◆ **THE REQUEST**
Repeat the data below exactly, dropping any pictures it holds.

◆ **MATERIAL**
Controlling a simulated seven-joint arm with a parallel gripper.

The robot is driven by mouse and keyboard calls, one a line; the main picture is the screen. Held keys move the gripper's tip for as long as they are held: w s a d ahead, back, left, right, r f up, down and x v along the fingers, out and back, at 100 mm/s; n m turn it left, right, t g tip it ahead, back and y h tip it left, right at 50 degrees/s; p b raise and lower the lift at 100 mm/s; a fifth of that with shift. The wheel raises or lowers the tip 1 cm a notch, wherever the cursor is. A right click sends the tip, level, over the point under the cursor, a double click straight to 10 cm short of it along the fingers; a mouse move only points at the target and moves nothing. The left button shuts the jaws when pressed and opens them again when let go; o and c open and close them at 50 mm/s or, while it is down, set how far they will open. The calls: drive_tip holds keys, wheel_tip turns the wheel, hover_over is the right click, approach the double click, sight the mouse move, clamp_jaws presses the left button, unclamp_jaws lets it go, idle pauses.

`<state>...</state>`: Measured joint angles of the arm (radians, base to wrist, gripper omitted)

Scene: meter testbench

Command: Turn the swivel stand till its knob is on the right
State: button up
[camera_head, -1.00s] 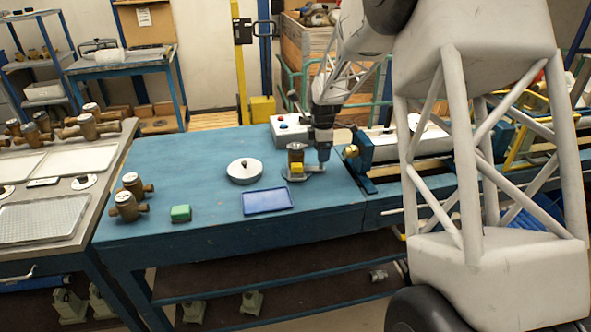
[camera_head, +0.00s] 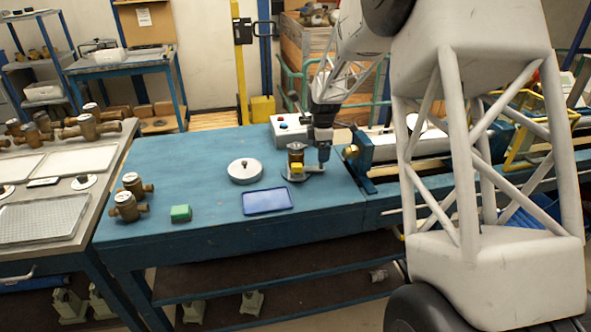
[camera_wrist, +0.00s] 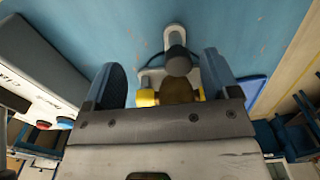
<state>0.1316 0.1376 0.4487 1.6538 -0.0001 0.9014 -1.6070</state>
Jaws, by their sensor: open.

◆ **TASK RESPONSE**
Controlling a simulated seven-joint arm with a parallel gripper.

The robot is driven by mouse and keyboard calls, one a line; the main picture is the screen. Held keys move the gripper's tip for as long as they are held: w s a d ahead, back, left, right, r f up, down and x v along the fingers, out and back, at 100 mm/s; n m turn it left, right, t g tip it ahead, back and y h tip it left, right at 50 degrees/s; p b raise and lower the lift at 100 mm/s; a fifth of that with shift. The wheel raises or lowers the tip 1 cm a notch, wherever the cursor is. A right click sends the tip, level, over the point under the cursor, a double click straight to 10 cm short of it along the fingers; a mouse move only points at the target and moves nothing. The left button shuts the jaws when pressed and opens them again when let go; o and c open and close them at 50 mm/s or, while it is down, set how far they will open. The calls: drive_tip holds keys, wheel_tip turns the wheel, hover_over is the right click, approach the double click, sight the mouse move, clamp_jaws presses the left button, unclamp_jaws lets it go, idle pauses.

`<state>...</state>`: Measured joint angles of the arm (radians, base to wrist, gripper omitted)

Scene: meter testbench

Command: Turn the swivel stand till its knob is on the right
State: button up
[camera_head, -1.00s] 
[camera_head, +0.00s] 
[camera_wrist, +0.00s] 
<state>0.1316 0.1376 0.4487 1.6538 -0.0001 0.9014 -1.6070</state>
Jaws, by their sensor: open.

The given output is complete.